The lines beneath this instruction, from the first through the one containing "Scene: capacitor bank", must be transcribed exactly; no other line belongs in the output.
** start **
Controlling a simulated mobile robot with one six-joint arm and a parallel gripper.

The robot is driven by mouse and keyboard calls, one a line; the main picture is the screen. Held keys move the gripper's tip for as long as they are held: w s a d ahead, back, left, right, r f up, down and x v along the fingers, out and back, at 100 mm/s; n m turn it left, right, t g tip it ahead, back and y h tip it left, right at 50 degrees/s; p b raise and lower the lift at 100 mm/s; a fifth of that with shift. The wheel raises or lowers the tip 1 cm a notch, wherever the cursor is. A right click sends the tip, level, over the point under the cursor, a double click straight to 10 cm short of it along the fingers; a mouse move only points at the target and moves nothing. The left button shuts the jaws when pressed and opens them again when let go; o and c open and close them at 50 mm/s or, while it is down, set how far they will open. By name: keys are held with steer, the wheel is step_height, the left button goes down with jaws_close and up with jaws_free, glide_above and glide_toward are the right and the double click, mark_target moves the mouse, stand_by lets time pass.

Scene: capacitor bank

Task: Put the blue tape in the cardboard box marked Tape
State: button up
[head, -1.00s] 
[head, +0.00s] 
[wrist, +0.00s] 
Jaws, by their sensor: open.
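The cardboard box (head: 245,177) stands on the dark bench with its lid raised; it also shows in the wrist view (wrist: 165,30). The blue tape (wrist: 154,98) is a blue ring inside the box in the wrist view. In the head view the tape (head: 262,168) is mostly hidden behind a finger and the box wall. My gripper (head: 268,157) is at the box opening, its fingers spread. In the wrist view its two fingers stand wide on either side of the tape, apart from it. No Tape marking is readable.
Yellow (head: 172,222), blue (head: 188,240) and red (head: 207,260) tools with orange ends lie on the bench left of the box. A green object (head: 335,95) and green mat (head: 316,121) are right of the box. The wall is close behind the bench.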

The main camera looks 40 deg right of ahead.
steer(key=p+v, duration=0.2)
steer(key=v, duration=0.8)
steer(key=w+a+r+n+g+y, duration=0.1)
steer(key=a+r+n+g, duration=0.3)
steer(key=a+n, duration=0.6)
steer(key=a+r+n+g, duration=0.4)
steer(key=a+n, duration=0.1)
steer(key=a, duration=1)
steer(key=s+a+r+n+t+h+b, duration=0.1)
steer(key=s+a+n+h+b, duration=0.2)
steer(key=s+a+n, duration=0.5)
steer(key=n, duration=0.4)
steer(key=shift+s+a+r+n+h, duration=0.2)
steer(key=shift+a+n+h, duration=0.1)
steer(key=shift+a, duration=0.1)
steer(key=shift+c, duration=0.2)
** end **
Solution to the exercise:
Controlling a simulated mobile robot with one six-joint arm and a parallel gripper.

The robot is driven by mouse and keyboard calls, one a line; the main picture is the screen. Held keys move the gripper's tip for as long as they are held: w s a d ahead, back, left, right, r f up, down and x v along the fingers, out and back, at 100 mm/s; n m turn it left, right, t g tip it ahead, back and y h tip it left, right at 50 degrees/s; p b raise and lower the lift at 100 mm/s; a fifth of that with shift. The wheel raises or lowers the tip 1 cm a notch, wherever the cursor is. A right click sends the tip, level, over the point under the cursor, a double click straight to 10 cm short of it along the fingers; a mouse move only points at the target and moves nothing. The left button shuts the jaws when pressed and opens them again when let go; o and c open and close them at 50 mm/s or, while it is down, set how far they will open. By name: keys are held with steer, the wheel is step_height, the left button goes down with jaws_close and up with jaws_free, glide_above and glide_toward are the right and the double click, mark_target moves the mouse, stand_by lets time pass.

Scene: capacitor bank

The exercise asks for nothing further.